Russell: Ich mag es immer noch, mich gehen zu lassen, aber ich passe schon auf. Weil ich es liebe, zu singen.

Die Kommentierer auf Youtube müssen sich also keine Sorge machen?
Russell: Nein, ich denke, bei mir ist alles OK. Ich stürze mich manchmal ins Vergnügen, aber ich habe die Füße noch auf dem Boden.

Wir sprachen über Amy Winehouse – hatten Sie schon Kontakt zu ihrem Produzenten Mark Ronson?
Russell: Nein. Ich habe ihn ein paar Mal in einem Londoner Club getroffen, aber wir haben noch nicht zusammengearbeitet.
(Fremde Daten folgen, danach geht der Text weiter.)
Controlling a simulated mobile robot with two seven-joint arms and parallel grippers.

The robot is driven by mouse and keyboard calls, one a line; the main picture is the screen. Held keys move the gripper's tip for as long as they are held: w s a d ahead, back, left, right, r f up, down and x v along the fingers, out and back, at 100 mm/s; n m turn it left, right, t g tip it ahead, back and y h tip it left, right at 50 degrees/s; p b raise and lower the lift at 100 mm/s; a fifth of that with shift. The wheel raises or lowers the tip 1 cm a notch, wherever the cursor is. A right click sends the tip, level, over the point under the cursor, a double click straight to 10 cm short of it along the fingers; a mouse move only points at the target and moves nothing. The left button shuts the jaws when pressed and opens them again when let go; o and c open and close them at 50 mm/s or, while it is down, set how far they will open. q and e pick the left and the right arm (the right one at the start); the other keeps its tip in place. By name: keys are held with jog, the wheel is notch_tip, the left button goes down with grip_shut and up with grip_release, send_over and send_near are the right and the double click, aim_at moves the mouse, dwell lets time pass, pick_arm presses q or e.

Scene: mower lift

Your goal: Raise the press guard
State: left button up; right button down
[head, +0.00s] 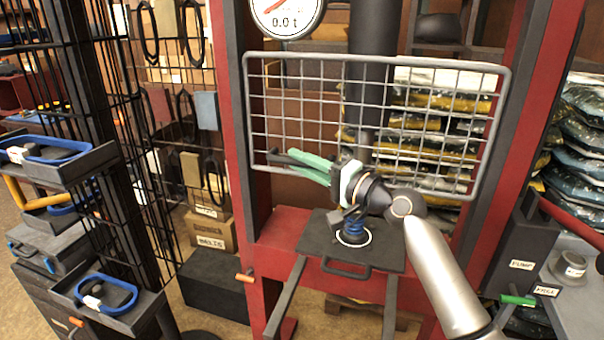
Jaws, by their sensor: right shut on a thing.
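The press guard (378,64) is a grey wire-mesh panel. It hangs across the front of the red press frame (232,130), in front of the dark ram (372,90). My right gripper (290,162), with green fingers, reaches in from the lower right. Its fingers are shut at the guard's lower left edge, on what looks like a dark handle there; the exact contact is small and partly hidden. My left gripper is not in view.
A dark press plate (320,240) below the guard holds a small blue part (353,229) on a white ring. A gauge (287,12) reads 0.0 t. A pump (518,245) stands right; wire racks (115,130) with blue-rimmed items stand left.

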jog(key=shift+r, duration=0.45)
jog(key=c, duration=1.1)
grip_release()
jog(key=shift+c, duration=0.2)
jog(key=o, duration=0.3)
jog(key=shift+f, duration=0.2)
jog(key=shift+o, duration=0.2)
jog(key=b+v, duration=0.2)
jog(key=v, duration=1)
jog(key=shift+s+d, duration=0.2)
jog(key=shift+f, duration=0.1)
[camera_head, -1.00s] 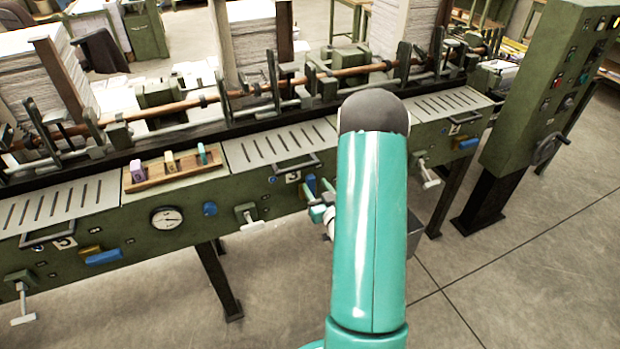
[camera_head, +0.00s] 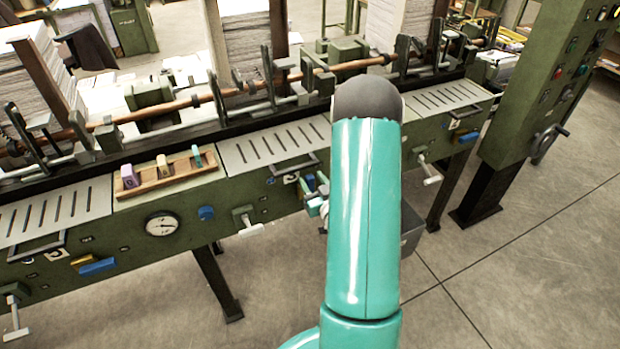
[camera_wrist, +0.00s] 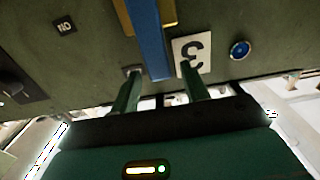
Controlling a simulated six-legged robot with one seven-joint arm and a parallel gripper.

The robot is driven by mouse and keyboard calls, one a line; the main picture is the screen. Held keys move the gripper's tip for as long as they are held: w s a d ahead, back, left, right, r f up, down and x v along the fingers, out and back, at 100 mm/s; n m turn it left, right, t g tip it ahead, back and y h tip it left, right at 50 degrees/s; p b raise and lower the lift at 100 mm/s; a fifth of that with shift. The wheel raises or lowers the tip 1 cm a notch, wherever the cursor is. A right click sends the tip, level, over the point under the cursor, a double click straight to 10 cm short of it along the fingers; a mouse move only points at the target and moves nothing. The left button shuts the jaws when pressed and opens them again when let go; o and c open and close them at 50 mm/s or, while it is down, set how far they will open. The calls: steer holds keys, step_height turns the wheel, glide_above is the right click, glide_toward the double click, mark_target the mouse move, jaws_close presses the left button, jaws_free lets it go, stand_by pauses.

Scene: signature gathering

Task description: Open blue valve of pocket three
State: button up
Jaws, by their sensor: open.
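The blue valve of pocket three (camera_wrist: 150,40) is a long blue bar on a brass plate (camera_wrist: 169,12), beside a white label with a "3" (camera_wrist: 189,53), which looks upside down in the wrist view. My gripper (camera_wrist: 160,82) is open, its two green fingers apart. The near end of the blue bar shows between the fingertips in this view; I cannot tell whether they touch it. In the head view, my gripper (camera_head: 316,196) is at the green machine's front, partly hidden by my teal arm, which also covers most of the valve area.
A round blue button (camera_wrist: 240,50) sits right of the label. Other blue valves are on the machine front at left (camera_head: 97,266) and right (camera_head: 467,136). A grey T-handle (camera_head: 247,222) sticks out left of my gripper. The floor in front is clear.

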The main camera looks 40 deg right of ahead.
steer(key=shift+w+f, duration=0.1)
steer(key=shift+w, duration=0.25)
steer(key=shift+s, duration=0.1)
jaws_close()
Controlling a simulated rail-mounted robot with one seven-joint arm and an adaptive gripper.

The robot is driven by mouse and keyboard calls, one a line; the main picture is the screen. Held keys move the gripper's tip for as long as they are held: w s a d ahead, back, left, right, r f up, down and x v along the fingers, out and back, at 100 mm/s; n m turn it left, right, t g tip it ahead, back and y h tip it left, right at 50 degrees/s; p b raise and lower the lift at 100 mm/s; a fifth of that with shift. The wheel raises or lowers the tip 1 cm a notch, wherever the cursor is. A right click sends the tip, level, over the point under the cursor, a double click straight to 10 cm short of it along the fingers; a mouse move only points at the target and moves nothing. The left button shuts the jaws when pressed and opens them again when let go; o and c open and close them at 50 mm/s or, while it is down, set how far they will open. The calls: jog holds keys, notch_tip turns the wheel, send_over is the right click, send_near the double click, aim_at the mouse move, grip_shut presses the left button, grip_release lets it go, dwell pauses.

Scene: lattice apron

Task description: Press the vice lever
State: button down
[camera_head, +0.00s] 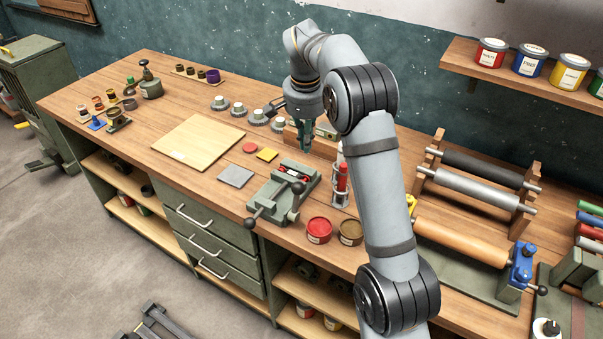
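The grey-green vice (286,180) sits near the bench's front edge, in the middle of the view. Its lever (268,208) is a dark bar with round black knobs at its ends, across the vice's front. A small red thing shows between the jaws. My gripper (305,148) points down above the bench, behind the vice and apart from the lever. Its dark green fingers look close together, but they are too small to tell open from shut.
A red can (318,230) and a brown can (350,232) stand right of the vice. A holder with red markers (342,186) stands behind them. A grey square plate (236,176) and a wooden board (198,141) lie to the left. Rollers (465,188) fill the right side.

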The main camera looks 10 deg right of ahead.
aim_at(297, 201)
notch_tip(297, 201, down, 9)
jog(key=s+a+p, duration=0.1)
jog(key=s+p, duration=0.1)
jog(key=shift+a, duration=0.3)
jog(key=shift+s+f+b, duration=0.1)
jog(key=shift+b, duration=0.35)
Ich kenne aber die „Sugarman 3“ und all die Leute die auf ihrem Album gespielt haben, weil die aus dem Umfeld von Quantic kamen.

Immerhin gibt es einen Track, bei dem man Sie und Mark Ronson zusammengebracht bzw. zusammengemixt hat.
Russell: Richtig, das stimmt. Das war dieser Remix von Bonobo. Ja, da sind wir tatsächlich nah beieinander.

Eine Schlussfrage: Das Leben ist ein Comic – welche Figur sind Sie?
Russell: Ich wäre Sponge Bob. Mikey, unser Geiger ist Patrick Star und ich bin Robert Spongebob. Das wäre das erste, was mir bei der Frage einfällt. Ich liebe einfach dieses Cartoon.